Croatia Is Tense As Local Serbs Vote on Secession

Tudjman regime tightens grip under pressure to retain territory, support Bosnian Croats

PRESIDENT Franjo Tudjman of Croatia faces grave problems in his efforts to build a viable state, which observers say includes a carve-up with Serbia of war-torn Bosnia-Herzegovina. As a result, he is becoming increasingly authoritarian.

Well-armed Serbs remain entrenched in their territories in Croatia, defying the terms of the accord that ended the seven-month war. They control 35 percent of Croatia and now plan to hold a weekend referendum on uniting their territory with Serb-controlled areas in Bosnia.

Further, a feud is raging within Tudjman's Croatian Democratic Union (known by the initials HDZ) on how to regain those territories, with powerful hard-liners advocating military force.

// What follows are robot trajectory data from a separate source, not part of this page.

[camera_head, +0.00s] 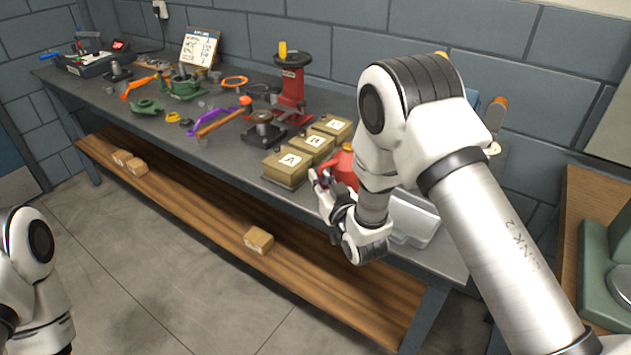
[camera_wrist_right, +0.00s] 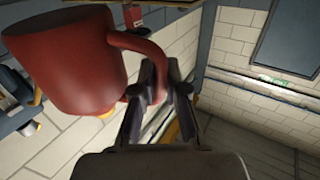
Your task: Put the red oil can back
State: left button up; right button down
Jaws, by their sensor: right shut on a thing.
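The red oil can (camera_head: 345,167) shows in the head view at the front right of the workbench, beside the labelled boxes and partly hidden by my right arm. My right gripper (camera_head: 324,187) is at its near side. In the right wrist view the can's red body (camera_wrist_right: 70,65) fills the upper left, and its curved handle (camera_wrist_right: 146,48) runs between the fingers of my right gripper (camera_wrist_right: 161,88), which is shut on it. I cannot tell whether the can touches the bench. My left arm shows at the left edge, but its gripper is out of view.
Boxes marked A (camera_head: 288,166), B (camera_head: 312,146) and another box (camera_head: 333,127) stand left of the can. A clear plastic bin (camera_head: 414,218) sits right of my wrist. A red press (camera_head: 291,88) and scattered tools crowd the workbench (camera_head: 225,152). The lower wooden shelf (camera_head: 200,206) is mostly free.

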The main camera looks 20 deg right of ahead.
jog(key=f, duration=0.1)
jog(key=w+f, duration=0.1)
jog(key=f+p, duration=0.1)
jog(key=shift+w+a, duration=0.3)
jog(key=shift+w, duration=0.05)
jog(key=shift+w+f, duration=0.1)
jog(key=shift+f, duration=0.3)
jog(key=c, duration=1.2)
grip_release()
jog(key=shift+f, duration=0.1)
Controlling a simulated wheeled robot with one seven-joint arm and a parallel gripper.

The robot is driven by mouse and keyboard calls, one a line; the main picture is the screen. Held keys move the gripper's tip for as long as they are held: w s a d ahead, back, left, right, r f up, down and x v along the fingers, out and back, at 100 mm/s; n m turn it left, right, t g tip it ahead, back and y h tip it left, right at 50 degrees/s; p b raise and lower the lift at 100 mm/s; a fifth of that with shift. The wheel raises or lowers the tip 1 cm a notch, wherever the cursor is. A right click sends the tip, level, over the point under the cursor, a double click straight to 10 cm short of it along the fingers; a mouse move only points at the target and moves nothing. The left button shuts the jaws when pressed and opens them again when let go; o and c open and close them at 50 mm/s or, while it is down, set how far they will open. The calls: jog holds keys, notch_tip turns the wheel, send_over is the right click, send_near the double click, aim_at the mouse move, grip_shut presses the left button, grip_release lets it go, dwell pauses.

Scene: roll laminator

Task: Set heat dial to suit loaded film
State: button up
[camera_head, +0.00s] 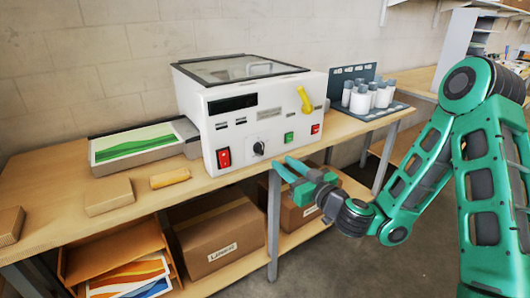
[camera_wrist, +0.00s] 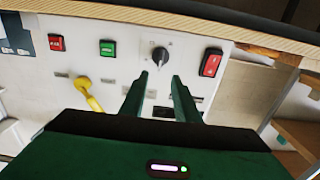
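The laminator (camera_head: 195,105) is a white box on the wooden bench. Its heat dial (camera_head: 258,148) is a small dark knob low on the front, between a red rocker switch (camera_head: 223,158) and a green button (camera_head: 289,137). In the wrist view, where the panel appears upside down, the dial (camera_wrist: 159,54) lies just beyond my fingertips, roughly centred between them. My gripper (camera_head: 284,166) is open and empty, in front of the panel and apart from the dial. Its two green fingers also show in the wrist view (camera_wrist: 160,77). The dial markings are too small to read.
A yellow lever (camera_head: 305,100) and a red button (camera_head: 315,129) are on the laminator. A tray with a green-and-white print (camera_head: 132,142) stands at left, with wooden blocks (camera_head: 108,195) near it. White bottles (camera_head: 360,98) stand at right.

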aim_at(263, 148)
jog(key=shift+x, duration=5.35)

Tudjman's Bosnian Croat proxies, meanwhile, have suffered territorial losses to their former Bosnian Army allies in fighting in central Bosnia.

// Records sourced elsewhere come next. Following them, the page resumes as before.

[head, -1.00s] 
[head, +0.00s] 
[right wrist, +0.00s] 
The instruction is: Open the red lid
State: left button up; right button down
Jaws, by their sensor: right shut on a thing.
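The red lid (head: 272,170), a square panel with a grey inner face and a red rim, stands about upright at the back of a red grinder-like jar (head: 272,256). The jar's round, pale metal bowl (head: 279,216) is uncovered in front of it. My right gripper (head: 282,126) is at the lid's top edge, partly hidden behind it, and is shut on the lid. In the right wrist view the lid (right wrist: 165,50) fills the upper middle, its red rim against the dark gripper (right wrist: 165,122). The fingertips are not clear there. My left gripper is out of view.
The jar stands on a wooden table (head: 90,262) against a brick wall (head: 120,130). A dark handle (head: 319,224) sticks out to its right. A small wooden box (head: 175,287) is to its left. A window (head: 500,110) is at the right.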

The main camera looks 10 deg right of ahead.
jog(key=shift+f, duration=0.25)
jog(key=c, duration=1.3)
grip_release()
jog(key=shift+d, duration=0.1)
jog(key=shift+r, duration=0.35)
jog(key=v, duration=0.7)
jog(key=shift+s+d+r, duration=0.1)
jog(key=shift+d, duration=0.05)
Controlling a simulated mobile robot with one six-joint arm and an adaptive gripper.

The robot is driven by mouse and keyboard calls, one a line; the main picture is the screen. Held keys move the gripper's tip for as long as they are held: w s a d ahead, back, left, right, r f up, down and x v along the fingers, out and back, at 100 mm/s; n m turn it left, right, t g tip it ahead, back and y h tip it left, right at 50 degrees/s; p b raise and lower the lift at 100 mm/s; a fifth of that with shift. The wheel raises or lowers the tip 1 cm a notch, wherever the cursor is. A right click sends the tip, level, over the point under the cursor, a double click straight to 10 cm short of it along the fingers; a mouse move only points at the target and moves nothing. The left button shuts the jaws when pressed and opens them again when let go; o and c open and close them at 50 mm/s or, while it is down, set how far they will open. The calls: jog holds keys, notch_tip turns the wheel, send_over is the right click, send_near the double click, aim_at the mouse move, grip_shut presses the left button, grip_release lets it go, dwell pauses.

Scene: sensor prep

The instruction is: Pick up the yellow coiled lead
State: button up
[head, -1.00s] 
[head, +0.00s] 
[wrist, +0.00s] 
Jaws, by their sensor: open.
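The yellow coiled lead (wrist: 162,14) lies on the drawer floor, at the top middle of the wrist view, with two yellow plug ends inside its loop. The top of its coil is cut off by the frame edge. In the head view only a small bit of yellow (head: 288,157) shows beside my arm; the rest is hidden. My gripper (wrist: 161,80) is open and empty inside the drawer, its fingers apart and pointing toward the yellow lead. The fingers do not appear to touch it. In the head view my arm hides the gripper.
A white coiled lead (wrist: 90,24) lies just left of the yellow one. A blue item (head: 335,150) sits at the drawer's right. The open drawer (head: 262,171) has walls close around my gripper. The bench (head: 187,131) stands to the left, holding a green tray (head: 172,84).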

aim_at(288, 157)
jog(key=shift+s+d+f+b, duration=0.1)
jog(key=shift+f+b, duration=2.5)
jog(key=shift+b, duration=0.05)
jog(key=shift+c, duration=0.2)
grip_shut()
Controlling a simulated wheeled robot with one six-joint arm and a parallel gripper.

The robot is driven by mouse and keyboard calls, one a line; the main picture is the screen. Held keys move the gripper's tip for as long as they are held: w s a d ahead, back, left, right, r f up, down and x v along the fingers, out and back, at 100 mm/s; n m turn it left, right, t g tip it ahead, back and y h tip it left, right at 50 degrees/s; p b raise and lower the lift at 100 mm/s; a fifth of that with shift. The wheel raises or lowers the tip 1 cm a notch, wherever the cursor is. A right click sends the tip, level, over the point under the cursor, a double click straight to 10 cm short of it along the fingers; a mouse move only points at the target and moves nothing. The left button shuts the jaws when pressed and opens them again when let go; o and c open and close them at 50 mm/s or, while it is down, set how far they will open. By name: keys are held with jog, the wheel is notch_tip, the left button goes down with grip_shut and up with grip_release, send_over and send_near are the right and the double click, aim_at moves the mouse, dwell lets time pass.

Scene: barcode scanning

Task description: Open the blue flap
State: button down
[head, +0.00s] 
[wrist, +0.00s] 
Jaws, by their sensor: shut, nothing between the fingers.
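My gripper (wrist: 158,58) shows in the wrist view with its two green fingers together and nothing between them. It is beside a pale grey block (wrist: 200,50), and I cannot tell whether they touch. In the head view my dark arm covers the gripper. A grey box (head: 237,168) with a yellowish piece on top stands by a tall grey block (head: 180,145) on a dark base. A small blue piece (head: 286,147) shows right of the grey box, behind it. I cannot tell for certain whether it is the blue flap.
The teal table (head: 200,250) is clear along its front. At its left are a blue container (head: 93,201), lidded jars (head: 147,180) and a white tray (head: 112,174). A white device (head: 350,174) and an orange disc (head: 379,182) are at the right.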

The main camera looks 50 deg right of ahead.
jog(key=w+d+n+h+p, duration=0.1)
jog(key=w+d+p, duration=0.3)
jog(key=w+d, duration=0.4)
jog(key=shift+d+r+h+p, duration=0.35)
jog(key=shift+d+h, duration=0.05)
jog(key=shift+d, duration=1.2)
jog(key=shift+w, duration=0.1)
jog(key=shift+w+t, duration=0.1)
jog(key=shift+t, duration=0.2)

Croatia also faces economic sanctions if the Bosnian Croats renew the attacks. The country's economy already is in a serious crisis. Inflation is running at 1 percent a day and unemployment at 20 percent. Production is sputtering, and government debt is widening, fueled by arms spending and the burden of some 750,000 refugees from Bosnia and Serb-held areas of Croatia.

"Tudjman is in an extremely difficult position," says Branko Horvat, an economist and head of the Social Democratic Party.

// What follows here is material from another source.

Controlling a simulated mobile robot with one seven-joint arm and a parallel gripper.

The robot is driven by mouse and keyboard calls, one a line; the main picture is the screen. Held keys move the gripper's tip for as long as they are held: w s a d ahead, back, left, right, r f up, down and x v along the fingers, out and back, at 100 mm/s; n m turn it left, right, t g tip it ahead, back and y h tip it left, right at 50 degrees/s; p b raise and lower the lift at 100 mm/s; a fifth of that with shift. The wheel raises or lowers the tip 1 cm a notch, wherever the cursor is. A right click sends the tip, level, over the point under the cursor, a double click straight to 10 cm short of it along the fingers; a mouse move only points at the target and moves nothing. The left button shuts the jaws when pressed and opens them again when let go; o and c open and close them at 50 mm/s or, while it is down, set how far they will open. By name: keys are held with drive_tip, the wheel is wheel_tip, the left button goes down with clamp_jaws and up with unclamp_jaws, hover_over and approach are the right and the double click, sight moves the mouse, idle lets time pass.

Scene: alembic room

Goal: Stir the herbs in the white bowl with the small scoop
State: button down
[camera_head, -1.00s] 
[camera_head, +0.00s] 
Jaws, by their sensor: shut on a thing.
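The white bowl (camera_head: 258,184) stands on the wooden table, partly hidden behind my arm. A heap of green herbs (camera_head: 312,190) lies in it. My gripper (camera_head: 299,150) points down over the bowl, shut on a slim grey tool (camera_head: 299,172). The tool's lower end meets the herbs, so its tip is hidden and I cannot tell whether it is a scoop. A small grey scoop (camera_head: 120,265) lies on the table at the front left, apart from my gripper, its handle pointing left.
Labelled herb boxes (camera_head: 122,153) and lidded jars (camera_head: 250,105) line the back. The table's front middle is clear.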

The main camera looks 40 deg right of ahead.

Even so, most analysts argue that Tudjman retains the grudging support of a majority of Croats because of his success in winning independence and the continued Serbian threat.

"There is no political alternative," says Slaven Letica, a former senior adviser to Tudjman.

But analysts say Tudjman, like his counterpart in Serbia, Slobodan Milosevic, will be compelled by his growing problems to continue tightening his grip on power. They point to his refusal to reform the communist-style economy, the closure or takeover of all important media, restrictions on political freedom, and the sedition trial this week of a far-right opposition leader.

"Tudjman is entering a situation in which whatever he does will be bad," says Ivan Zvonimir Cicak, head of the tiny Croatian Peasants Party.

Deputy Prime Minister Vladimir Seks, regarded as a key leader of the HDZ's extreme nationalist wing, acknowledges that the regime is under "enormous pressure." Mr. Seks reiterates Zagreb's dedication to an internationally brokered return of Serb-held territories inside Croatia. He says it would agree to renew on June 20 the mandate of the United Nations peacekeeping force deployed to protect Serb-held regions under the 1991 cease-fire accord.

But Seks warns that should international diplomacy fail, Zagreb would have to resort to military force to regain the self-declared "Republic of Serbian Krajina."

"There is growing pressure for the second option," Seks says.

That pressure will mount with the certain approval by Serbs this weekend of an internationally condemned referendum on joining their self-declared state with that of the Bosnian Serbs.

Denouncing the referendum as an absurdity, Seks denies that Croatia will launch an offensive to derail the latest Milosevic-orchestrated step toward the unification of all Serb-controlled areas of former Yugoslavia in a so-called "Great Serbia."

In fact, many observers doubt Croatia is militarily capable of defeating the Serbs. They believe Tudjman wants to avoid another war with the Serbs and rely on international negotiations to win a settlement that would grant significant autonomy to Serb-held areas in return for recognition that they were part of Croatia.

But to focus world attention on Croatia, sources say, Tudjman must first obtain peace in Bosnia, where his alliance with the Muslims lasted only while there was a threat of international intervention against the Bosnian Serbs.

When those threats proved hollow, Tudjman and his Bosnian Croat proxies broke with the Bosnian Muslim, backed away from the Vance-Owen peace plan, and are now discussing with the Bosnian Serbs a proposal to divide Bosnia into three separate ethnic mini-states.

But even if the Muslim-led Bosnian government were to agree - which is unlikely - to an ethnic division of Bosnia, Tudjman will be hard-pressed to regain control of the Serb-held areas of his own country.

A territorial tradeoff would be political suicide, and given the failure of Western diplomacy in Bosnia, Tudjman can expect little effective international help and no compromise from the Serbs.